3.1. Si tratta, del resto, di un principio di civiltà giuridica che discende dalla necessità di porre un termine certo alla possibilità di eseguire la pena detentiva, diversa da quella perpetua, perché, altrimenti, il condannato sarebbe indefinitamente soggetto alla pretesa punitiva dello Stato anche quando questo, per mezzo degli organi preposti all’esecuzione, abbia di fatto manifestato il proprio disinteresse ovvero l’incapacità di eseguire la pena.
Compete, infatti, agli organi che devono curare l’esecuzione della pena – in primis il Pubblico ministero ex art. 655 c.p.p. – di assumere le iniziative (tra cui spiccano per importanza le ricerche in campo internazionale, la richiesta di estradizione e il mandato di arresto Europeo) che si palesino opportune per individuare il condannato e, quindi, sottoporlo all’autorità dello Stato, sicché non può tornare a danno del condannato il tempo impiegato dalle autorità pubbliche per portare a compimento il compito loro affidato dalla legge.

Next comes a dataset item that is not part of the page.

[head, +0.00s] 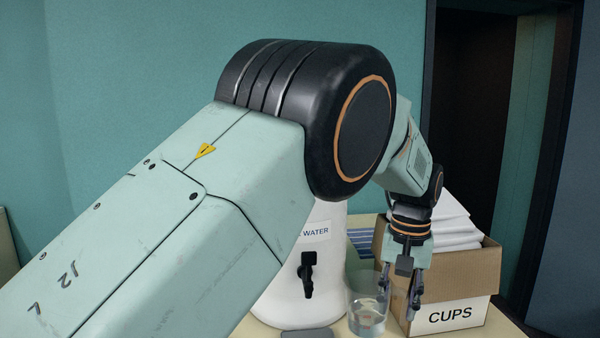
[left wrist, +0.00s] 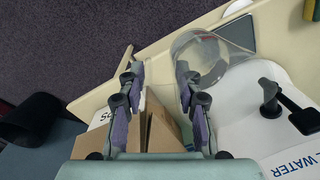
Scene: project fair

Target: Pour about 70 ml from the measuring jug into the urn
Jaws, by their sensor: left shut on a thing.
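The white urn (head: 330,245), labelled WATER and with a black tap (head: 307,275), stands behind my left arm in the head view. It shows at the right of the left wrist view (left wrist: 250,130). The clear measuring jug (head: 369,322) stands upright right of the tap, with some clear liquid low in it. It also shows in the left wrist view (left wrist: 212,62). My left gripper (head: 400,294) points down at the jug's right side, shut on the jug with its fingers well apart. The contact is hard to see. My right gripper is not in view.
A cardboard box (head: 390,262) marked CUPS, with white stacks inside, is close behind and right of my left gripper. A dark flat thing (left wrist: 237,36) lies on the pale table (left wrist: 165,62) near the jug. A yellow thing (left wrist: 313,10) is at the far edge.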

3.2. Analogamente, come si è visto al paragrafo n. 2., non può essere addebitato al condannato il tempo impiegato dal Tribunale di sorveglianza per valutare l’istanza di misura alternativa che è stata avanzata a seguito dell’ordine di carcerazione – con contestuale sospensione – emesso dal Pubblico ministero a norma dell’art. 656 c.p.p., comma 5.

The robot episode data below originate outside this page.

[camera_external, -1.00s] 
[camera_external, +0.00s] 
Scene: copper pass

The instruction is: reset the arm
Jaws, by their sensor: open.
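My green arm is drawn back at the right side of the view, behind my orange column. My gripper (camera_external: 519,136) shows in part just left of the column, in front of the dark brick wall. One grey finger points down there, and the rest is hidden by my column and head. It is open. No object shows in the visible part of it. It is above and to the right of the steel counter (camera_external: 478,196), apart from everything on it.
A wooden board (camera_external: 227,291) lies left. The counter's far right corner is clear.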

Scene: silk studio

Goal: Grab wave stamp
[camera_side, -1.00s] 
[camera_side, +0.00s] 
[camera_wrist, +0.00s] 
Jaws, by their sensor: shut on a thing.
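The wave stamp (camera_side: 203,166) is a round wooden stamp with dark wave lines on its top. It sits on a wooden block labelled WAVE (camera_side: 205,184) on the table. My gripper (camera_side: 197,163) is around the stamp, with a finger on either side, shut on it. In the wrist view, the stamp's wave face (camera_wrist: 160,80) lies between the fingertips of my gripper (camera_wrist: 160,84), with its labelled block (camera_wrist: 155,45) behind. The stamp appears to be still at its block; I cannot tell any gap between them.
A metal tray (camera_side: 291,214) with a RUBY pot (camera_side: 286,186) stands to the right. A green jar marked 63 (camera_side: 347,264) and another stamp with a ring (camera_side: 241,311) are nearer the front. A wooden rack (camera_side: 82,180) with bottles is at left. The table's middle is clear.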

4. L’ordinanza impugnata va pertanto annullata con rinvio al giudice dell’esecuzione perché proceda a nuovo giudizio, attenendosi ai sopra richiamati principi di diritto e verificando l’eventuale ricorrenza delle cause ostative di cui all’art. 172 c.p., comma 7, accertamento cui non può procedere questa Corte di legittimità.

P.Q.M.

Annulla l’ordinanza impugnata con rinvio per nuovo giudizio al Tribunale di Bologna.